__TASK OBJECTIVE__. Skip all pictures, then print the remaining material exactly.

__GIVEN MATERIAL__.
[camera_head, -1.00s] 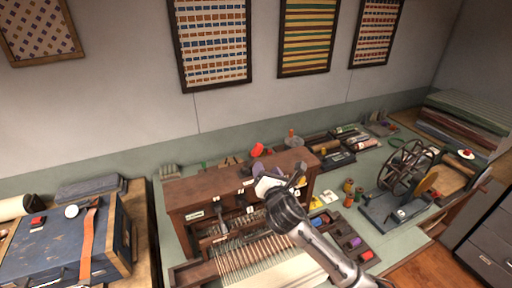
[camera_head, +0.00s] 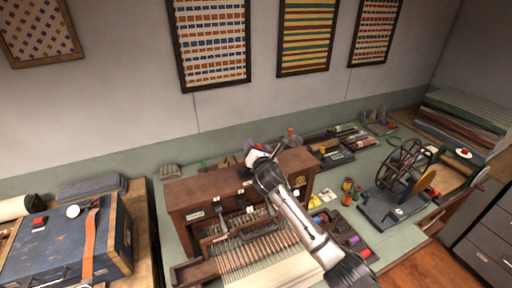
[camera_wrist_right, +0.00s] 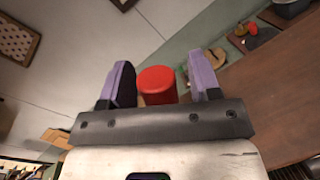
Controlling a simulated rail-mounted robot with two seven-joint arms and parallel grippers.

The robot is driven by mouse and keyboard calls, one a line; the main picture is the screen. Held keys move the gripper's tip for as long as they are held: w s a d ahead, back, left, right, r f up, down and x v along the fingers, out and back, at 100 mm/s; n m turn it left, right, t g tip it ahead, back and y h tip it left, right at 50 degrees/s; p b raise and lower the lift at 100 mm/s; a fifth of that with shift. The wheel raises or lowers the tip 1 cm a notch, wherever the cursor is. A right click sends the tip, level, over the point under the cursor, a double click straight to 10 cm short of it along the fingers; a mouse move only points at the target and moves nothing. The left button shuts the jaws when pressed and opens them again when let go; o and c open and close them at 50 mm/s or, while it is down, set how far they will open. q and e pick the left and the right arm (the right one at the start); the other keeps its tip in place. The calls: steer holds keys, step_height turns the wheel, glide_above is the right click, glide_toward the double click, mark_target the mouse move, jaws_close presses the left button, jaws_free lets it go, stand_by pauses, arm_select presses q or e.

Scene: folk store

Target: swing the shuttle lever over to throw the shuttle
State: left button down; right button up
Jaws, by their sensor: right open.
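A wooden loom (camera_head: 205,187) stands on the table, with pale warp threads (camera_head: 262,255) stretched at its front. A red cylindrical knob (camera_wrist_right: 157,85), which looks like the end of the shuttle lever, shows in the right wrist view. My right gripper (camera_wrist_right: 160,76) is open, with one purple-padded finger on each side of the knob and a gap on both sides. In the head view my right gripper (camera_head: 257,150) is over the loom's top beam and hides the knob. The lever's shaft is not visible. My left gripper is not in view.
A spoked wheel on a stand (camera_head: 405,166), thread spools (camera_head: 347,185) and a compartment tray (camera_head: 355,242) are to the right. A blue case (camera_head: 65,245) lies on the left. The wall is behind the table.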

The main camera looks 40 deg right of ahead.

__OUTPUT OF THE TASK__.
[camera_head, -1.00s] 
[camera_head, +0.00s] 
[camera_wrist_right, +0.00s] 
Controlling a simulated rail-mounted robot with two seven-joint arms and parallel grippers.

The robot is driven by mouse and keyboard calls, one a line; the main picture is the screen. Held keys move the gripper's tip for as long as they are held: w s a d ahead, back, left, right, r f up, down and x v along the fingers, out and back, at 100 mm/s; n m turn it left, right, t g tip it ahead, back and y h tip it left, right at 50 degrees/s; p b raise and lower the lift at 100 mm/s; a fifth of that with shift. The wheel raises or lowers the tip 1 cm a notch, wherever the cursor is. A right click sends the tip, level, over the point under the cursor, a double click straight to 10 cm short of it along the fingers; a mouse move only points at the target and moves nothing. The left button shuts the jaws when pressed and opens them again when let go; o and c open and close them at 50 mm/s or, while it is down, set how far they will open. q and e pick the left and the right arm (the right one at the start); the other keeps its tip in place. The calls: steer holds keys, step_height turns the wheel, glide_above is the right click, glide_toward the double click, mark_target the mouse move, jaws_close presses the left button, jaws_free lets it go, stand_by pauses, arm_select presses q or e.

Scene: folk store

Target: swing the shuttle lever over to throw the shuttle
State: left button down; right button up
Jaws, by their sensor: right open.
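A wooden loom (camera_head: 205,187) stands on the table, with pale warp threads (camera_head: 262,255) stretched at its front. A red cylindrical knob (camera_wrist_right: 157,85), which looks like the end of the shuttle lever, shows in the right wrist view. My right gripper (camera_wrist_right: 160,76) is open, with one purple-padded finger on each side of the knob and a gap on both sides. In the head view my right gripper (camera_head: 257,150) is over the loom's top beam and hides the knob. The lever's shaft is not visible. My left gripper is not in view.
A spoked wheel on a stand (camera_head: 405,166), thread spools (camera_head: 347,185) and a compartment tray (camera_head: 355,242) are to the right. A blue case (camera_head: 65,245) lies on the left. The wall is behind the table.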

The main camera looks 40 deg right of ahead.

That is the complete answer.